## Given request
Copy all lines below containing "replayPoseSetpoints".

## Dataset section
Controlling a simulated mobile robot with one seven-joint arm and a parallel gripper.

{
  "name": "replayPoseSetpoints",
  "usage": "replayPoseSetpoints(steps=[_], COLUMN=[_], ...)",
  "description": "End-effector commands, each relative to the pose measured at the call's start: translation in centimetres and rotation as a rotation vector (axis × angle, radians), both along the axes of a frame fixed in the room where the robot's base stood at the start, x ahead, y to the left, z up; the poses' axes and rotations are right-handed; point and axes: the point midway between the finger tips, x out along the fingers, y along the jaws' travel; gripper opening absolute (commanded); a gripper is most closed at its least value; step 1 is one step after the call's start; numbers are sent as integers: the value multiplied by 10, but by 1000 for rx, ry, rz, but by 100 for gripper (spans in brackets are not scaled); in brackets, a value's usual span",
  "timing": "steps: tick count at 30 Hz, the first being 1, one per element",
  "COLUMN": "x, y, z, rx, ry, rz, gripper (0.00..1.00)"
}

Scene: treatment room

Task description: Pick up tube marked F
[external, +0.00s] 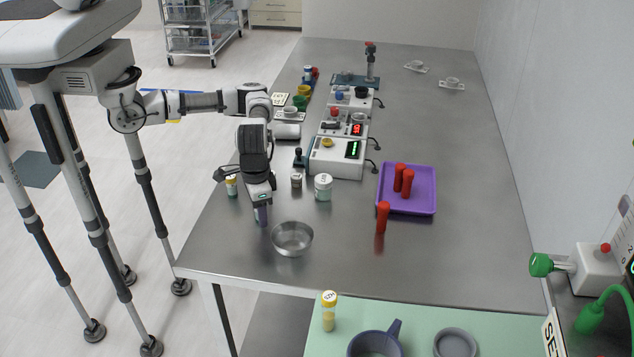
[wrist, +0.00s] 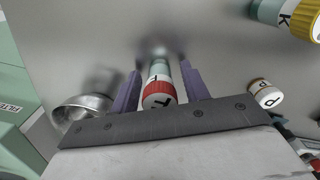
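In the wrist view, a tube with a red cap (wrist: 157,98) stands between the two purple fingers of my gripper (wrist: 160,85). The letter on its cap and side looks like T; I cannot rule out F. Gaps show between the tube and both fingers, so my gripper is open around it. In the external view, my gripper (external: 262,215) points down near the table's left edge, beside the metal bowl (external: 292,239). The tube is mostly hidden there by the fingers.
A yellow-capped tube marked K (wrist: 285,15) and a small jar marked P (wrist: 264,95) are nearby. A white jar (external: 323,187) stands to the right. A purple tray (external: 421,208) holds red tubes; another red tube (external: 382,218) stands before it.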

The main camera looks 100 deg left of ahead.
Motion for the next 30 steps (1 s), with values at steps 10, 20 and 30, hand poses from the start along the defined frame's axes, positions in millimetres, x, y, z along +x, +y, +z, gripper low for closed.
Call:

## Written response
  "name": "replayPoseSetpoints",
  "usage": "replayPoseSetpoints(steps=[_], COLUMN=[_], ...)",

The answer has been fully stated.